Since the bipartite graph of variables and clauses of \(\phi \) is planar and each vertex can be replaced by a clause or vertex gadget, with a correct cyclic ordering of the clauses for each variable, the resulting graph G is planar.

Note that Construction 2 can be done in polynomial time.

Fig. 2.
figure 2

Two possible clause gadgets of a clause \(C_j := (p \vee \bar{q} \vee r)\). White vertices have colour \(c_o\), grey vertices have colour \(c_e\), and each \(a_j^i\) is given colour i, different from \(c_o\) and \(c_e\).

Theorem 3

Colourful Components is NP-complete on 5-coloured planar graphs with maximum degree 4 and on 12-coloured planar graphs with maximum degree 3.

4 Conclusion

This paper proposes of complete dichotomy of the computational complexity of Colourful Components and Colourful Partition on k-caterpillars. The NP-completeness of the problems on 2-caterpillars with unbounded degree demonstrates the inherent complexity of the problems. We prove that both problems remain NP-complete on ternary 3-caterpillars and on binary 4-caterpillars, where both the maximum degree and the hair length are bounded by small constants. Nevertheless, our linear-time algorithm for both problems on general 1-caterpillars, with unbounded degree, generalises the class of paths and cycles, and beats the complexity of the previous best known algorithm for paths.
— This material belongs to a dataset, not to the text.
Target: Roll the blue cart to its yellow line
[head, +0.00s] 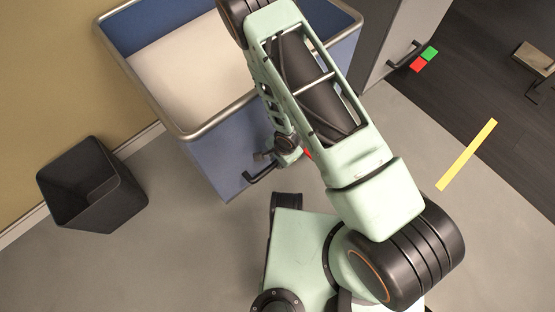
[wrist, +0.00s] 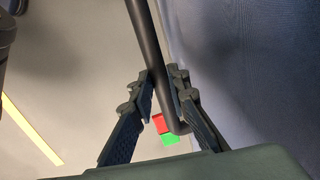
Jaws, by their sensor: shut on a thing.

An interesting question is to answer whether the problems remain NP-complete on binary 3-caterpillars and on 2-caterpillars with bounded degree.

We also prove that Colourful Components is NP-complete on 5-coloured planar graphs with maximum degree 4 and on 12-coloured planar graphs with maximum degree 3. A natural question is to ask whether the problem remains NP-complete when the number of colours is decreased but the maximum degree is 3 or 4.